GBHEM Hears Economist Don House
Pulpits filled with young, passionate people who are called to make disciples for Jesus Christ and in love with the denomination are the key to saving The United Methodist Church.
One economist has crunched the numbers and he says if a turnaround doesn’t start soon the denomination will be “toast” in 37 years.
The economist, Donald R. House, is a devoted life-long United Methodist who holds a Ph.D. in economics and chairs the South Central Jurisdiction episcopacy committee. He calls his plan, “A Strategic Plan for Growth in The United Methodist Church.”
His plan depends on good leadership to inspire donors to invest money above and beyond their current church budgets to build up membership.
It also depends on an ample supply of elders. At this time, the denomination is facing a shortage, House said. House delivered his message to GBHEM’s board of directors and staff. GBHEM is the agency charged with developing and educating ordained leaders for the church. He spoke to the board of directors during their August meeting.
“Somebody has to do something about clergy supply and effectiveness. That somebody is GBHEM,” said the Rev. Kim Cape, top executive of the board. She made the remark during her state of the agency report saying House was invited to address the board on clergy supply “to help us ask the right questions.”
Bishop Jim Dorff, president of the board and episcopal leader of the San Antonio Area, said House’s presentation was “sobering but also filled with hope.”
House is making the rounds offering a plan that he says needs to start now if the denomination’s membership decline in the U.S. has any hope of reversing.
His plan has the church growing enough by 2021 to reverse the denomination’s decline in membership which has been slipping dramatically since the 1960s.
His research has also found that younger pastors equal faster growth. Investing scholarship money in young people who then will go on to 30 plus years as pastors means a greater return on investment, he said.
“There needs to be growth in the applicant pool and for that we need help from local churches,” he said.
He warned a substantial shortage of United Methodist ordained elders is looming. By 2020, the deficit will be 4,143 clergy and 5,041 by 2030.
The shortage is linked to the membership decline. It is time to start spending money on growing the denomination, he said.
In order to attract “the best and the brightest” they need to know the denomination they are investing in will still be around by the time they are ready to retire. They also need to graduate without crushing debt, with a promise of financial security and with faith and support from their congregations for their entrepreneurial ideas.
House first unveiled his plan to leaders in the South Central Jurisdiction; he also plans to bring it to other United Methodist agencies.
House talked about a memorable meeting with United Methodist bishops in January 2010. At that meeting, he asked the question: What were the major mistakes made as a United Methodist denomination that contributed to the downturn in membership beginning in the 1960s?
A retiring bishop, whom he did not name, said, “We have not been recruiting the brightest and best.
“Many of our present clergy were drawn from the middle and bottom of our classes. We do not have sufficient numbers of talented clergy. God is calling talented leaders into the Christian church, but they are not choosing United Methodism.”

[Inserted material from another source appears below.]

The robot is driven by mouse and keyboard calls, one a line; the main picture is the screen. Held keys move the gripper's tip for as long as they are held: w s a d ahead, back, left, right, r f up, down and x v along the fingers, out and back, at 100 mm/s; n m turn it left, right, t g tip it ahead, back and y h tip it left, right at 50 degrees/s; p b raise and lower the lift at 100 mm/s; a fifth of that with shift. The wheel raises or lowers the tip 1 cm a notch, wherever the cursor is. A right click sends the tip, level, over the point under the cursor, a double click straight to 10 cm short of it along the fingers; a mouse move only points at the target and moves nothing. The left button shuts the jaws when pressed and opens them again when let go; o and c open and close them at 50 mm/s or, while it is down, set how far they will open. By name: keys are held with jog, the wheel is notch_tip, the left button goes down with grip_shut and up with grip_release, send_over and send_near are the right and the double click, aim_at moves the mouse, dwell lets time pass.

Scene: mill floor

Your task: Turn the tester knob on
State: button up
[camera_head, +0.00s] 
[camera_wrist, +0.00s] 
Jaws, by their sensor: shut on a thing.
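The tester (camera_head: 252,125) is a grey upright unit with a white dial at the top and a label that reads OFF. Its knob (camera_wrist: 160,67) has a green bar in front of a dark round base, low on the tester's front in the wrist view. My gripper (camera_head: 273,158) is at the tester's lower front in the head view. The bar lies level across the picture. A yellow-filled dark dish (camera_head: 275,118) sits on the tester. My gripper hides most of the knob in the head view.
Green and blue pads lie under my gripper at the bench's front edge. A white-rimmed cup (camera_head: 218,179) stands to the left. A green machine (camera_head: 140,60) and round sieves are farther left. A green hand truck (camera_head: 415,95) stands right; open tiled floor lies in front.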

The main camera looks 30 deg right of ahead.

At least one young pastor on the board was fired up by House’s plan and wants to bring it to his church.
The Rev. DJ del Rosario, pastor of Bothell United Methodist Church in a Seattle suburb, said even though he already has a church that is growing he believes House’s plan would be welcomed by his congregation.
Not everyone was so impressed. Forbes Matonga, conference secretary of the Zimbabwe West Conference, said the plan was “too focused on the dollar and not on the making of disciples. First come the disciples then the money will follow,” he said.
He also pointed out that the denomination is growing in Africa. “You cannot say if the church dies in the U.S. that it will be dead everywhere.”